A second inmate was executed in as many days, with three more executions scheduled before Inauguration Day. Of the five executions scheduled to take place since Election Day, four of them are Black men.
Before Donald Trump ordered executions to resume this summer, there was a 17-year hiatus of federal executions. This string of executions breaks with a 130-year precedent of not carrying out any federal executions during a presidential transition. Trump is set to oversee the most executions by a United States president in more than 100 years.
“Once the Supreme Court ruled in favor of resuming executions, the Department has proceeded each month — with the exception of October — since July 2020,” a spokeswoman for the Department of Justice told CNN.
Alfred Bourgeois was put to death on Friday at the Terre Haute federal prison, just 24-hours after Brandon Bernard was executed. Bourgeois was convicted for the murder of his 2-year-old daughter and sentenced to die in 2004. Bernard was convicted of murder when he was 18-years-old for the death of two youth ministers.
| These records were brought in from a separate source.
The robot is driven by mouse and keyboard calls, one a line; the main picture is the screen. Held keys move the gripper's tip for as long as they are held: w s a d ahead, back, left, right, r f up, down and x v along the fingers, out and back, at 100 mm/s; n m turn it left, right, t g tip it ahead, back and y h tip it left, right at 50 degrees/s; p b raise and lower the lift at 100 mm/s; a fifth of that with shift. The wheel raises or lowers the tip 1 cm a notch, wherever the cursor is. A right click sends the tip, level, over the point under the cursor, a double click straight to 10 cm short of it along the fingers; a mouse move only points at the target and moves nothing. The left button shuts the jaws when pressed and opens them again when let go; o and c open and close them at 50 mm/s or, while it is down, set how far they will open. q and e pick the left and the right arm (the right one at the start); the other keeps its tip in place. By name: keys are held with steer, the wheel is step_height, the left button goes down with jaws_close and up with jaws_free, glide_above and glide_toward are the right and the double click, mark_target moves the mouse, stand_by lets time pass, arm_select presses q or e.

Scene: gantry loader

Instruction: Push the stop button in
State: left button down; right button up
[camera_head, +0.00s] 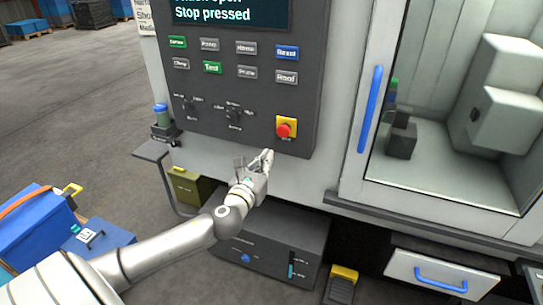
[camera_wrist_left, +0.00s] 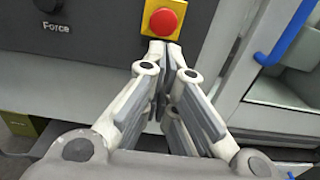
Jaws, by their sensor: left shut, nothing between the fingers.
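The stop button (camera_head: 284,130) is a round red knob on a yellow square plate at the lower right of the dark control panel (camera_head: 240,95). In the left wrist view the red button (camera_wrist_left: 163,22) sits at the top centre, just beyond the fingertips. My left gripper (camera_head: 268,156) is shut and empty, just below and to the left of the button in the head view. Its fingertips (camera_wrist_left: 165,50) lie close together near the plate's lower edge; I cannot tell whether they touch it. The screen (camera_head: 215,14) reads "Stop pressed". My right gripper is not in view.
Green, grey, blue and white keys and two rotary knobs (camera_head: 233,115) share the panel. A glass door with a blue handle (camera_head: 370,110) stands to the right. A grey box (camera_head: 270,245) and a drawer (camera_head: 443,272) are below. A blue case (camera_head: 40,235) is at left.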

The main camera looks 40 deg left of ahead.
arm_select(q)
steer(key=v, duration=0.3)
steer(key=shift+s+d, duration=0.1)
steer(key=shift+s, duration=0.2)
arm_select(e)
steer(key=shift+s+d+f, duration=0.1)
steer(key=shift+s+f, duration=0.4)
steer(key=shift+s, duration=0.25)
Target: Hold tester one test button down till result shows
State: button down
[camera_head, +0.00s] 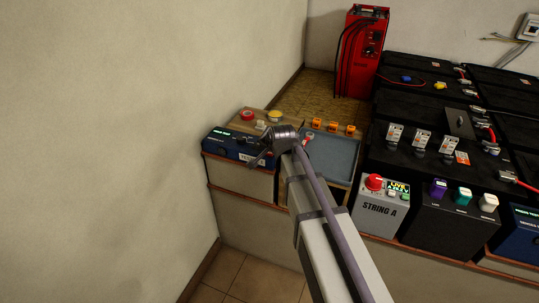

Both committed crimes on federal land, making them eligible to be punished at the federal level.
In the final days of Trump’s presidency, two more Black men are scheduled to die, Corey Johnson and Dustin Higgs.
President-elect Joe Biden has pledged to do away with the federal death penalty. He plans to push states to refrain from seeking the death penalty. Although there is no evidence that a federal death row inmate has been wrongfully convicted, Biden’s push to do away with the practice stems from the amount of wrongfully convicted people who have been sentenced to die on the state level. According to CNN, 172 men and women who were sentenced to die were found to be wrongfully convicted. Of those exonerees, 89 Black men, 63 White men, 15 Latino men, one Native American man, two men of another race were wrongfully convicted. One Black woman and one White woman are also included in the statistic.
Texas routinely leads the country with the most executions. The state has carried out 570 convictions since 1976. Since 2015, more than 70% of Texas death sentences have been imposed on people of color. The Texas Department of Criminal Justice states that of the 210 inmates currently sitting on death row in the state, 93 are Black, 57 are White, 54 are Hispanic, and six identify as other.